If the Reagan Era was Morning in America, these anxious times, at the tail end of the Bush Reign of Error, might be called Twilight in America. The colossal failures of the past eight years are something to behold. Bush and his cronies failed on every front, in every arena, foreign and domestic, and when they slink from Washington, discredited, disgraced and despised, they will have left the country weaker than they found it.

Sometime during this long, strange campaign season the U.S. media made what appears like a collective decision not to report on the failed Iraq Occupation. To find out what is happening in U.S.-occupied Iraq, Americans must look to foreign media, like the BBC, which has not abrogated its responsibility to report on the Iraq conflict.

In the final presidential debate, John McCain made a sunny assertion that the Iraqi people are coming together and putting the chaos and mayhem of the past five years behind them. McCain’s blindness can be written off to the fact that he resides in an alternative universe where whatever gibberish he spews is accepted as irrefutable truth.

This is how BBC reporting went just last week: “There is much less violence now, but Baghdad is nowhere near returning to normal: the streets are full of potholes and the traffic is clogged and backed up by check-points.” Blast walls erected by U.S. forces (or perhaps this was done by Halliburton?) are another reason for the reduction in violence. The BBC: “Concrete anti-blast walls still surround almost every significant building here, and stretch along streets where there are markets, bringing relative safety, but turning the pavements - where the vendors' stalls are - into narrow, claustrophobic canyons.”

This sounds to me like a people being kept apart by physical obstacles rather than a people coming together in peace, harmony and a spirit of reconciliation.
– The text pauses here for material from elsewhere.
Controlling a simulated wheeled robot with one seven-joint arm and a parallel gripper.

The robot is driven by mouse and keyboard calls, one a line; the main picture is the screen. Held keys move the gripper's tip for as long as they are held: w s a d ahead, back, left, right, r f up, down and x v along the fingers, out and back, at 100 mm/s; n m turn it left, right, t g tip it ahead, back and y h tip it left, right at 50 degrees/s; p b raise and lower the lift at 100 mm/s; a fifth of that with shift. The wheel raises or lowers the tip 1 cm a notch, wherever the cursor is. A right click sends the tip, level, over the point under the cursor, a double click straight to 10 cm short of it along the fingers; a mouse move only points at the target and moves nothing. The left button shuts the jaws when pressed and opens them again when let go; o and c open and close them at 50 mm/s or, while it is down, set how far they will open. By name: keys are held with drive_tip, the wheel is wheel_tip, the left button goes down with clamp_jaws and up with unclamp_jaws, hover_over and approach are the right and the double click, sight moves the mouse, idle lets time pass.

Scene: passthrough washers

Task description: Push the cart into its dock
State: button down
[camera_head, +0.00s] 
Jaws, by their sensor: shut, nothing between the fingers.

Call me crazy, un-American even, but I don’t think the “Surge” is working well anywhere expect in the minds of U.S. politicians, who in turn feed tales of “success” to a complacent news media.

For further proof of this consider the thousands of Iraqis who turned out to protest their government’s ongoing negotiations with the United States over a Status of Forces Agreement that would legitimize the stationing of U.S. troops in Iraq for years to come. One point the Americans want in the agreement is immunity from prosecution; in other words, the Americans want to be able to act freely, move freely, and if a GI happens to kill an innocent civilian, the Iraqis must have no recourse.

If this situation were reversed and Iraqi troops occupied New York City, would New Yorkers vote to give their occupiers unlimited powers? Why we expect others to act in ways we never would is a by-product of our arrogance.